The best Keltner Channel settings for scalping typically involve reducing the period and EMA period to capture smaller price movements.
For instance, one might choose a 10-period EMA and a 1.5 ATR to create tighter channels that respond more quickly to price changes. It’s important to note that these settings might increase the number of signals generated and the potential for false positives, so they should be used in conjunction with other indicators to confirm trading signals.
Is the Keltner Channel EMA or SMA?
The default is an exponential moving average (EMA) as the centre line for Keltner Channel. It is important to note that traders can change this setting to simple moving average (SMA) if desired.
What is the History of the Keltner Channel?
The Keltner Channel is the brainchild of Chester W. Keltner, an American grain trader who introduced the concept in his 1960 book, “How to Make Money in Commodities”. The original version of the channel used simple moving averages and high-low price ranges for its calculations.
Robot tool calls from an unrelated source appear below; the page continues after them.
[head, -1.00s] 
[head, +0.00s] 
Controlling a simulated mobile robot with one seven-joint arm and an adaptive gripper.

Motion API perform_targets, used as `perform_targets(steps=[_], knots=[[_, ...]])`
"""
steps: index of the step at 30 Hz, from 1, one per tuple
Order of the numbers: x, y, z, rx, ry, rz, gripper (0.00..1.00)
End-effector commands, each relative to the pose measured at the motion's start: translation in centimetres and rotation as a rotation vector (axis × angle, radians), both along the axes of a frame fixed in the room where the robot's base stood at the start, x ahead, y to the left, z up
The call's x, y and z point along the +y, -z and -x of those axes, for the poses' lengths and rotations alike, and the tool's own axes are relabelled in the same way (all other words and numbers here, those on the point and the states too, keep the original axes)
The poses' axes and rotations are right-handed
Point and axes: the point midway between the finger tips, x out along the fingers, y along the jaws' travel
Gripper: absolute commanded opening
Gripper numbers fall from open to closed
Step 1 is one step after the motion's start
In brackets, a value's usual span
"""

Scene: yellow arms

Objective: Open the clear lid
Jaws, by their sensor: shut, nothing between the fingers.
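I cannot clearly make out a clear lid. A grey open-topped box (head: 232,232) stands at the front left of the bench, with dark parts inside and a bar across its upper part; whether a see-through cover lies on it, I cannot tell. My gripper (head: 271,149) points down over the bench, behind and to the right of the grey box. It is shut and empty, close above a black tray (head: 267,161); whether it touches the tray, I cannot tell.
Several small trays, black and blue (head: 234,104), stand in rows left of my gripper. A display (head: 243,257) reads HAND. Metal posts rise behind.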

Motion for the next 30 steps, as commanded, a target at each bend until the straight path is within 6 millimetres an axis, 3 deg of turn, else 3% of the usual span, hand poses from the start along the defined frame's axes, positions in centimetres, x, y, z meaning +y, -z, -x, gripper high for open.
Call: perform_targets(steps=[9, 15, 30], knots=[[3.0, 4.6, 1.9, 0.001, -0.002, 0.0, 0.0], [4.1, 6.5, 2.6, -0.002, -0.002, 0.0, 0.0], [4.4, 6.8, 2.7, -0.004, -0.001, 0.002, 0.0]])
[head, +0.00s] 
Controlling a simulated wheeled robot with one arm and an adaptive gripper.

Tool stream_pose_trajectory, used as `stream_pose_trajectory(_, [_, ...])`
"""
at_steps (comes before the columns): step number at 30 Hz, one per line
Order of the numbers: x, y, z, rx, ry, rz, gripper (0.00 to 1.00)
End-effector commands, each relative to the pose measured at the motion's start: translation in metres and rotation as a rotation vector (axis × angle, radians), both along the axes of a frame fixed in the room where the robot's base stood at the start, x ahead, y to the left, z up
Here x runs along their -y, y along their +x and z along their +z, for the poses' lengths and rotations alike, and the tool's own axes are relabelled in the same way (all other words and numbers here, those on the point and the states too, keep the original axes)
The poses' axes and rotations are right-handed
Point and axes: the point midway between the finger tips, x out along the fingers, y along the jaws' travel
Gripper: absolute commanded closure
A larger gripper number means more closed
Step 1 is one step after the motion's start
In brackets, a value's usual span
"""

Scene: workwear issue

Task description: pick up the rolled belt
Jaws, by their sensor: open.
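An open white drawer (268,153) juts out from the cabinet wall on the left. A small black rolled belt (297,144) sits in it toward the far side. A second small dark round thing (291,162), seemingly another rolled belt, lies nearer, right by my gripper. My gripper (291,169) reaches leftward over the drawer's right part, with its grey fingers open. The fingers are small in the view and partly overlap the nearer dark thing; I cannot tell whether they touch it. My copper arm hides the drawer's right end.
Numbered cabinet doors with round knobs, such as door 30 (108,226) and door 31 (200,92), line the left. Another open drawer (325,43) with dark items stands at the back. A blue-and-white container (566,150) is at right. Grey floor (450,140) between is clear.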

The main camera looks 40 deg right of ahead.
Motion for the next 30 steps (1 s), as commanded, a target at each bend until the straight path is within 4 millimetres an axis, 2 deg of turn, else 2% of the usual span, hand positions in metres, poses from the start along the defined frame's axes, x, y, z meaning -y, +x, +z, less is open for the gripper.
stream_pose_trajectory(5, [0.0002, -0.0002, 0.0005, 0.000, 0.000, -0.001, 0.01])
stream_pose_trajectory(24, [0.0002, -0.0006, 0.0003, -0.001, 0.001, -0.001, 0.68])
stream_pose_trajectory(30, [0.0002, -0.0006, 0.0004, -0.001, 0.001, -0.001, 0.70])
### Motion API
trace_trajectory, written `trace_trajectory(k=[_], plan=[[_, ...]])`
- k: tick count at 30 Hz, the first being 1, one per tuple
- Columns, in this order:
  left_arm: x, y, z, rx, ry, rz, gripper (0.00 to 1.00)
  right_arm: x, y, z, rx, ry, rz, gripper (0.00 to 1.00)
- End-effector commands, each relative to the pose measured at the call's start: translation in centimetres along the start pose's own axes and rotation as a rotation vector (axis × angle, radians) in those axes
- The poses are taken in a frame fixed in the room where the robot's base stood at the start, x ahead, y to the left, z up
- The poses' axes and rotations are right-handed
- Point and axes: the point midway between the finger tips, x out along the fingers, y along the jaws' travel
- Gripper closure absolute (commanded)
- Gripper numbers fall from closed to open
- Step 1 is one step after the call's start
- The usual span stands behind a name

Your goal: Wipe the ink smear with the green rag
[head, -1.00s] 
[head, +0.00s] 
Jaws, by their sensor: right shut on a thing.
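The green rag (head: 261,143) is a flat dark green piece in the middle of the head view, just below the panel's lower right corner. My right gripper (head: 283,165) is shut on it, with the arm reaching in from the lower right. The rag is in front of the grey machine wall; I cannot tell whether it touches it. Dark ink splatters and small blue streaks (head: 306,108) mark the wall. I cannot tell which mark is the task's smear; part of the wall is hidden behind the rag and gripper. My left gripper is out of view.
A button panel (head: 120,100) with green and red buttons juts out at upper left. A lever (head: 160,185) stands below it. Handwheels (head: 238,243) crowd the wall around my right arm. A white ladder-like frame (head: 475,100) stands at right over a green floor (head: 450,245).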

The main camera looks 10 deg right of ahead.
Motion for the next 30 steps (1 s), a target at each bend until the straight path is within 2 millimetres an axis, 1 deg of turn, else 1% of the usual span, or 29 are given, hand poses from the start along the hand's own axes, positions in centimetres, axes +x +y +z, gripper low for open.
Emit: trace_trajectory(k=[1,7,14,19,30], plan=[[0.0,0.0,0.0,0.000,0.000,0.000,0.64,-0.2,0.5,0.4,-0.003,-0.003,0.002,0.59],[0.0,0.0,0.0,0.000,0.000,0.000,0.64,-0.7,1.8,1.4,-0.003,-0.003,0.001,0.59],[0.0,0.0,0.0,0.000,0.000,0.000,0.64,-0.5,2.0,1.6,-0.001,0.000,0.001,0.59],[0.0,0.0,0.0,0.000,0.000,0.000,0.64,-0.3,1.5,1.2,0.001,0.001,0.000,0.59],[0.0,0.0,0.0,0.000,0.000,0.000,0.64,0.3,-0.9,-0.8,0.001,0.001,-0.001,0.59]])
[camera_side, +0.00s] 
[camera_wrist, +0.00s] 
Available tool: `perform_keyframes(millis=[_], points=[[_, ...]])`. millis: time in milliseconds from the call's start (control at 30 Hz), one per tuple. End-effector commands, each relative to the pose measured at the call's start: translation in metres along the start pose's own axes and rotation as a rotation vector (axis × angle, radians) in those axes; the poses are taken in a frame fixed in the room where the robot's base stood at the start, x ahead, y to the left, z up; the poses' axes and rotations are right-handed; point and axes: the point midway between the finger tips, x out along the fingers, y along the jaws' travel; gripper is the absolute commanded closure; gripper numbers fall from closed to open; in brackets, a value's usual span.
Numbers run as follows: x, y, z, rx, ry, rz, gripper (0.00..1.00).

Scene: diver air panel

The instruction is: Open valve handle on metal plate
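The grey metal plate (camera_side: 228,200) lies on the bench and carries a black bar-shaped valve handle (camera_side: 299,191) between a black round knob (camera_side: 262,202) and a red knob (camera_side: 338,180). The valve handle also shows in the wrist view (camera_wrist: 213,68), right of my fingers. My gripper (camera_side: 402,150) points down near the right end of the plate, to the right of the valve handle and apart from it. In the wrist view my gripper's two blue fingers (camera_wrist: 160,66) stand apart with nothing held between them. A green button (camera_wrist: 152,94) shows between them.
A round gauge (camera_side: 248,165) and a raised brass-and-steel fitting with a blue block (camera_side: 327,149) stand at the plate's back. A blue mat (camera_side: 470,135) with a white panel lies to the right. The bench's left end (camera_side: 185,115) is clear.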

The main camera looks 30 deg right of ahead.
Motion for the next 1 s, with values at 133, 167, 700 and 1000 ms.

This approach formed the basis of its methodology..
However, the Keltner Channel evolved over time, with Linda Bradford Raschke introducing significant modifications in the 1980s. She incorporated different averaging periods, an exponential moving average, and the average true range (ATR) for calculating the channel lines. This is the modern version traders now use today.
How reliable is the Keltner Channel?
The reliability of the Keltner Channel largely depends on the user’s implementation into a strategy. While the Keltner Channel can provide valuable insights into market trends and potential trading opportunities, it’s also a lagging indicator based on historical price data and may not always accurately predict future market movements.
Moreover, Keltner Channels can generate false signals, particularly in highly volatile markets or when the price is moving sideways. Selecting the optimal parameters for the EMA, ATR, and multiplier can also be challenging and may require a trial-and-error approach.